▶ _DIRECTIONS FOR THIS TASK_
Quote each line of the material verbatim, without the pictures.

▶ _SOURCE MATERIAL_
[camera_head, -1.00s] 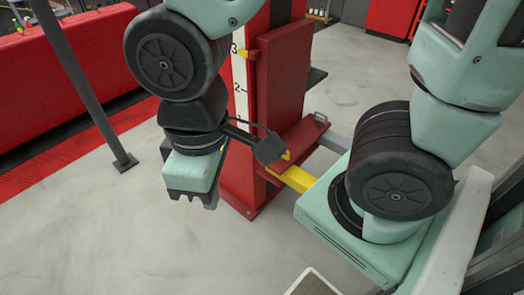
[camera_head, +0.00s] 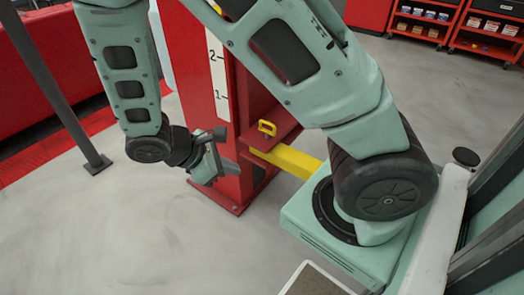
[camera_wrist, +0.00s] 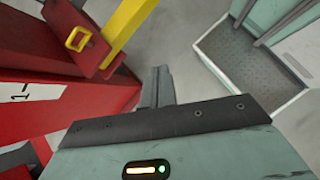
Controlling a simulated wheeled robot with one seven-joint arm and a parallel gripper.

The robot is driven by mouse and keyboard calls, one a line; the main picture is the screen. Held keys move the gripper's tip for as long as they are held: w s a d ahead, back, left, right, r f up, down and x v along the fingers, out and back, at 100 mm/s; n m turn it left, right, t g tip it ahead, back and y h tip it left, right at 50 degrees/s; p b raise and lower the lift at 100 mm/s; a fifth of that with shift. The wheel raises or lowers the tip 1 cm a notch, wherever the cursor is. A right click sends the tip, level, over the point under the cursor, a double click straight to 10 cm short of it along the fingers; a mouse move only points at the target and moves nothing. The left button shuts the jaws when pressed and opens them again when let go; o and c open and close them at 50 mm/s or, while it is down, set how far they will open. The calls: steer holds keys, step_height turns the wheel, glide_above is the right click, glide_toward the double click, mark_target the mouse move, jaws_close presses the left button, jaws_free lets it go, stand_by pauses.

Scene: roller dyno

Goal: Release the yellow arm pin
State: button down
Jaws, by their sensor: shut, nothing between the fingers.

▶ _EXERCISE OUTPUT_
[camera_head, -1.00s] 
[camera_head, +0.00s] 
[camera_wrist, +0.00s] 
Controlling a simulated wheeled robot with one seven-joint arm and a parallel gripper.

The robot is driven by mouse and keyboard calls, one a line; the main picture is the screen. Held keys move the gripper's tip for as long as they are held: w s a d ahead, back, left, right, r f up, down and x v along the fingers, out and back, at 100 mm/s; n m turn it left, right, t g tip it ahead, back and y h tip it left, right at 50 degrees/s; p b raise and lower the lift at 100 mm/s; a fifth of that with shift. The wheel raises or lowers the tip 1 cm a notch, wherever the cursor is. A right click sends the tip, level, over the point under the cursor, a double click straight to 10 cm short of it along the fingers; a mouse move only points at the target and moves nothing. The left button shuts the jaws when pressed and opens them again when let go; o and c open and close them at 50 mm/s or, while it is down, set how far they will open. The calls: steer holds keys, step_height turns the wheel, glide_above is the right click, glide_toward the double click, mark_target the mouse move, jaws_close presses the left button, jaws_free lets it go, stand_by pauses.

Scene: roller dyno

Goal: Release the yellow arm pin
State: button down
Jaws, by their sensor: shut, nothing between the fingers.

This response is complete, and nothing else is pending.